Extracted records
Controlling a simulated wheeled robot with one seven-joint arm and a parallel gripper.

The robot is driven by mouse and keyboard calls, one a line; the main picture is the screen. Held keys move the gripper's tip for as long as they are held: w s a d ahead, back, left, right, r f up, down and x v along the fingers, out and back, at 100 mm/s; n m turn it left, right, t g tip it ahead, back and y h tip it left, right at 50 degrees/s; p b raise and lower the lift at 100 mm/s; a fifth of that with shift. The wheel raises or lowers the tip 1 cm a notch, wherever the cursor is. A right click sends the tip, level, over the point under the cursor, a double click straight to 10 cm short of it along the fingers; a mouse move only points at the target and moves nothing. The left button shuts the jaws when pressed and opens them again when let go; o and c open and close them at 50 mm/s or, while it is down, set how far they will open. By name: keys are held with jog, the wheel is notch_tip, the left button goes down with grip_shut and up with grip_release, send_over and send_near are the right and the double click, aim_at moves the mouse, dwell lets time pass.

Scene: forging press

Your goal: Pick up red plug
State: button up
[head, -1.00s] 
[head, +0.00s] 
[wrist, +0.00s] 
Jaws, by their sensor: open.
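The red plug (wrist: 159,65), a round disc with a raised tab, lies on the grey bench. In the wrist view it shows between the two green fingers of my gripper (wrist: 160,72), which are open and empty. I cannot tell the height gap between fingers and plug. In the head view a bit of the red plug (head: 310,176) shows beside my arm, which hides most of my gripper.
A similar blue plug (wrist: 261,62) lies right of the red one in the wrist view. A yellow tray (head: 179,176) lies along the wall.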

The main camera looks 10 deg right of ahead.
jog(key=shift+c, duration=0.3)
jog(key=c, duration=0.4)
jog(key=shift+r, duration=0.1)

--

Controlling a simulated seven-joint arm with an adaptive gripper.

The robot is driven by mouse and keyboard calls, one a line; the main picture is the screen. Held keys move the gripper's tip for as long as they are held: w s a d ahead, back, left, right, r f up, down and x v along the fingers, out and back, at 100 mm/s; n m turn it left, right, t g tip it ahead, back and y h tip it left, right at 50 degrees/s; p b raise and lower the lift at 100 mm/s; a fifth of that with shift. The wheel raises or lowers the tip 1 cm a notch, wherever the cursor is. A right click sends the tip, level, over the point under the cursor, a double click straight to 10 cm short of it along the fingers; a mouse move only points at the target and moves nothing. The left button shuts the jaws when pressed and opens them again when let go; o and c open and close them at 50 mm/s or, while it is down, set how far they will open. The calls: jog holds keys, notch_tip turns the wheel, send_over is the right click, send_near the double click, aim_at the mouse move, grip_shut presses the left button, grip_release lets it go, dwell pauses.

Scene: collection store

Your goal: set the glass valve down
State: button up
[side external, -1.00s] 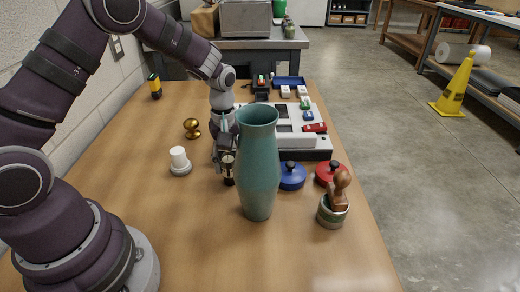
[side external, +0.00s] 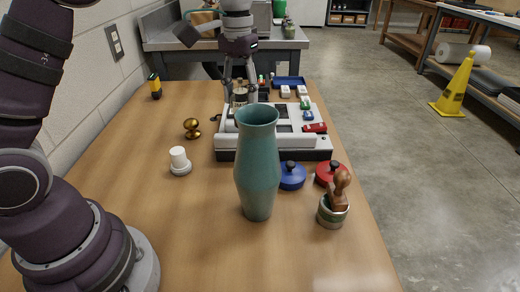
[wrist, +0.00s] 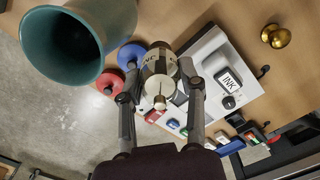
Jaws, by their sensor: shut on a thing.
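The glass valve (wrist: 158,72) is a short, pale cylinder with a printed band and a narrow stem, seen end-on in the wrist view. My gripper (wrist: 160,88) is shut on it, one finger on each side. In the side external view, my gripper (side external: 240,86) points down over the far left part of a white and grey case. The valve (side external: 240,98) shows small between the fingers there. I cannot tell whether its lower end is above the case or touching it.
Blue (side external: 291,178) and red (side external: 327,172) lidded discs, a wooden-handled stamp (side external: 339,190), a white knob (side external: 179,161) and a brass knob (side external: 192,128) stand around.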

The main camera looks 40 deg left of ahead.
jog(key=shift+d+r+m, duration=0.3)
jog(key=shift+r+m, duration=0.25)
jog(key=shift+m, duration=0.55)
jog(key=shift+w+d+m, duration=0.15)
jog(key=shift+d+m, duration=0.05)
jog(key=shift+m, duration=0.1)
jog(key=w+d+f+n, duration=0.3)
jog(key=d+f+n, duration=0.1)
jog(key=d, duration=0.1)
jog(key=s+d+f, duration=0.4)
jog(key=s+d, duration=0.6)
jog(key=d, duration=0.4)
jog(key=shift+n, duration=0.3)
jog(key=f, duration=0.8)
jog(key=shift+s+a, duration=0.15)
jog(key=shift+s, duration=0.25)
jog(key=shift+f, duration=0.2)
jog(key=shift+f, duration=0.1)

--

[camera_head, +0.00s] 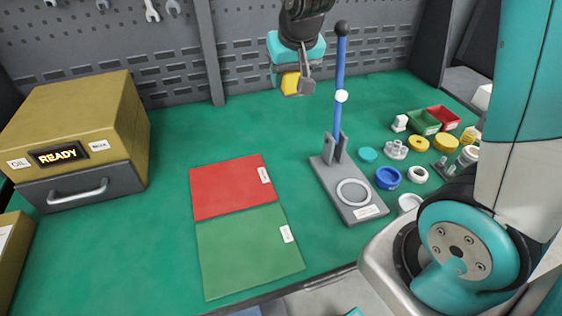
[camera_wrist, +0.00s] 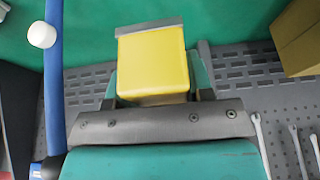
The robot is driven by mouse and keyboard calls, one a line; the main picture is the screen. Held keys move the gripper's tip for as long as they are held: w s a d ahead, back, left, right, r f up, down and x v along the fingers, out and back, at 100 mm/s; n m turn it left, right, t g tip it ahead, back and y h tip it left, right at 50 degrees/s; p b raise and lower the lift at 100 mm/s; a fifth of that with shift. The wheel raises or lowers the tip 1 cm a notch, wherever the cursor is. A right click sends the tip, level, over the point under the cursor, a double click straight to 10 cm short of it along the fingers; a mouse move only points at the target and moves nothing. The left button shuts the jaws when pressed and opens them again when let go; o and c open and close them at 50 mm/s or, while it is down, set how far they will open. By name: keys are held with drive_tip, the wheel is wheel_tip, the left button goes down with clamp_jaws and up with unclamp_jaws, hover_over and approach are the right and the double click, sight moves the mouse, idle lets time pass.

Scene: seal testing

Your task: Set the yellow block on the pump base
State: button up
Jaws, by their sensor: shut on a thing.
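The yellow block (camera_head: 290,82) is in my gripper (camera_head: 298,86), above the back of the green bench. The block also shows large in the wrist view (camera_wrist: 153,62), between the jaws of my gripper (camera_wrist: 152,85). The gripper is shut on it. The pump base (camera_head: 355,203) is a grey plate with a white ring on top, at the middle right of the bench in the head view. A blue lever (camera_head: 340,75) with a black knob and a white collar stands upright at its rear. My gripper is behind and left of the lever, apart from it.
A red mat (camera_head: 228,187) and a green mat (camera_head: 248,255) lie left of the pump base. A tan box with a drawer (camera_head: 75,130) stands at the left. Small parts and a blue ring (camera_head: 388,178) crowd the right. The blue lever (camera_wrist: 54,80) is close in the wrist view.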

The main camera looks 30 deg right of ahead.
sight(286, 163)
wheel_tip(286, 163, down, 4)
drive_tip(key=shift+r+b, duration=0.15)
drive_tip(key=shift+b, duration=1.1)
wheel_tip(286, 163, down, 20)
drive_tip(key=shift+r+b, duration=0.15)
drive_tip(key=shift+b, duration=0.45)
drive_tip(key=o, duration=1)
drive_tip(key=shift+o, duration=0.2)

**PROMPT**
Isolate the lines above that contain the word "time" and copy them.

**WRITTEN ANSWER**
The robot is driven by mouse and keyboard calls, one a line; the main picture is the screen. Held keys move the gripper's tip for as long as they are held: w s a d ahead, back, left, right, r f up, down and x v along the fingers, out and back, at 100 mm/s; n m turn it left, right, t g tip it ahead, back and y h tip it left, right at 50 degrees/s; p b raise and lower the lift at 100 mm/s; a fifth of that with shift. The wheel raises or lowers the tip 1 cm a notch, wherever the cursor is. A right click sends the tip, level, over the point under the cursor, a double click straight to 10 cm short of it along the fingers; a mouse move only points at the target and moves nothing. The left button shuts the jaws when pressed and opens them again when let go; o and c open and close them at 50 mm/s or, while it is down, set how far they will open. By name: keys are held with jog, the wheel is notch_tip, the left button goes down with grip_shut and up with grip_release, send_over and send_near are the right and the double click, aim_at moves the mouse, dwell lets time pass.
The robot is driven by mouse and keyboard calls, one a line; the main picture is the screen. Held keys move the gripper's tip for as long as they are held: w s a d ahead, back, left, right, r f up, down and x v along the fingers, out and back, at 100 mm/s; n m turn it left, right, t g tip it ahead, back and y h tip it left, right at 50 degrees/s; p b raise and lower the lift at 100 mm/s; a fifth of that with shift. The wheel raises or lowers the tip 1 cm a notch, wherever the cursor is. A right click sends the tip, level, over the point under the cursor, a double click straight to 10 cm short of it along the fingers; a mouse move only points at the target and moves nothing. The left button shuts the jaws when pressed and opens them again when let go; o and c open and close them at 50 mm/s or, while it is down, set how far they will open. By name: keys are held with drive_tip, the wheel is wheel_tip, the left button goes down with clamp_jaws and up with unclamp_jaws, hover_over and approach are the right and the double click, sight moves the mouse, idle lets time pass.

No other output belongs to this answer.